20.5. If in unlikely event that the costs of supplying the Goods increases between taking your order and the delivery date, we will notify you as soon as possible and we will agree the new price with you. If the new price is not acceptable you will be entitled to cancel the order for such Goods. 

 

20.6. From time to time it may not be possible to supply the Goods you have ordered. If this occurs, we shall offer you items of an equivalent quality, type, age and price to those we are unable to provide, where possible. You will be entitled to accept the equivalent item, choose another alternative or cancel that part of the order.

 

20.7. The risk in the Goods will pass to you once the Goods are delivered to the Site and you should ensure you have appropriate insurance cover in place. 

 

20.8. Until we have received payment in full for the Goods supplied, the property in the Goods shall remain with us and you shall allow us to enter the location where Goods are held to take repossession of Goods.

 

20.9. If, at time of delivery, any of the Goods have any defect or damage, please contact us immediately. We shall either repair or replace any Goods by similar goods or plants of similar age and quality appropriate to the season in which they are replaced. We can not accept responsibility for plants dying or becoming damaged due to neglect or use of inappropriate watering, fertilization or soil conditions by you or at your property after delivering to you.
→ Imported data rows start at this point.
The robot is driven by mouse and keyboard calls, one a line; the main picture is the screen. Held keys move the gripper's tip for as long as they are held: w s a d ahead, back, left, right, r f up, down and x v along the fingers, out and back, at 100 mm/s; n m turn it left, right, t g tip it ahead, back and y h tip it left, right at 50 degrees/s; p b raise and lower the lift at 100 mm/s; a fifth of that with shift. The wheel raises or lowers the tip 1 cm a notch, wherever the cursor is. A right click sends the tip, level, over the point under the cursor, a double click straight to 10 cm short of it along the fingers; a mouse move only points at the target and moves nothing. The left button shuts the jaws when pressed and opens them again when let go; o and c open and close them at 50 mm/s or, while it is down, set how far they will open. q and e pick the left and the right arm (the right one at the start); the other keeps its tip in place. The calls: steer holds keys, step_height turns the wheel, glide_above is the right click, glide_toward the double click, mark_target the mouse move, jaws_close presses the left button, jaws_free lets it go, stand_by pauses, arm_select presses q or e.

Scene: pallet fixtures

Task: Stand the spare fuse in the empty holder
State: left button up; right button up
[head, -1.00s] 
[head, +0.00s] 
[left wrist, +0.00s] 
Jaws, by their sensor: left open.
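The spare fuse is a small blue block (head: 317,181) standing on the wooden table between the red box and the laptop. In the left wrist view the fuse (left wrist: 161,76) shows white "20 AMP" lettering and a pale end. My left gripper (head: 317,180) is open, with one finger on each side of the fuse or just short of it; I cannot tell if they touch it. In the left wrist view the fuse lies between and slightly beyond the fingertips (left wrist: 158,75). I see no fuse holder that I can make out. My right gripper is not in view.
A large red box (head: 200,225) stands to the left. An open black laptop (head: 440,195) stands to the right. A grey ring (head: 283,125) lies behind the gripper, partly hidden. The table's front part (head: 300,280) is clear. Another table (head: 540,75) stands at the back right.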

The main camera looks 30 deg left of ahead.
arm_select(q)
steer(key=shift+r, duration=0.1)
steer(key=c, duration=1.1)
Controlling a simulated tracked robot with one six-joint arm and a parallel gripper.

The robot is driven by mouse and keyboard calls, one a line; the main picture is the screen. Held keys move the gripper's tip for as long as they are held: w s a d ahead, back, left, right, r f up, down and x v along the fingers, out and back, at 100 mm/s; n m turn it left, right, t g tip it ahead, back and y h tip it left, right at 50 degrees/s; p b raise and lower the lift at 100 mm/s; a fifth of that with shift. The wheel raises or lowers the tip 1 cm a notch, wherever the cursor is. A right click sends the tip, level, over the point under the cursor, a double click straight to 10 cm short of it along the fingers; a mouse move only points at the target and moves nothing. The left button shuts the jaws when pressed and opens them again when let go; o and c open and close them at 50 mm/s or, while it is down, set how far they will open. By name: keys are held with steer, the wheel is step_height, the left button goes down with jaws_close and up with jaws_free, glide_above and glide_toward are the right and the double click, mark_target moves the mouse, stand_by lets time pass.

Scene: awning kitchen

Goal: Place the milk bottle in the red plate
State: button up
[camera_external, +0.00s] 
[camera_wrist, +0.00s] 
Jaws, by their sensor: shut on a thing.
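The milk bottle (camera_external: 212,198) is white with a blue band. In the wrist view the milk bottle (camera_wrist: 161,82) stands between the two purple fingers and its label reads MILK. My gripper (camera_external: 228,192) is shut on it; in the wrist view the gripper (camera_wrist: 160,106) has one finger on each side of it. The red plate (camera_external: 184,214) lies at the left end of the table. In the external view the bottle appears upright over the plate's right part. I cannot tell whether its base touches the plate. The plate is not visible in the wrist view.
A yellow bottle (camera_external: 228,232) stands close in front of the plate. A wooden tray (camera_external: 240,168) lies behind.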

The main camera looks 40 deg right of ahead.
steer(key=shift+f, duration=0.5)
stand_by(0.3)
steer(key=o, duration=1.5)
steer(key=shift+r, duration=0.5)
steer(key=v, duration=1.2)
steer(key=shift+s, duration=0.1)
In the event that you do not advise us of any defect or damage to the Goods within seven days after delivery, you shall be deemed to have accepted the Goods.

 

20.10 If you terminate the contract in accordance with clause 11.3 above, you remain responsible for either (i) the cancellation costs for the Goods we incur with our supplier or (ii) full payment of any Goods that were ordered prior to termination of the contract, whichever shall be lesser.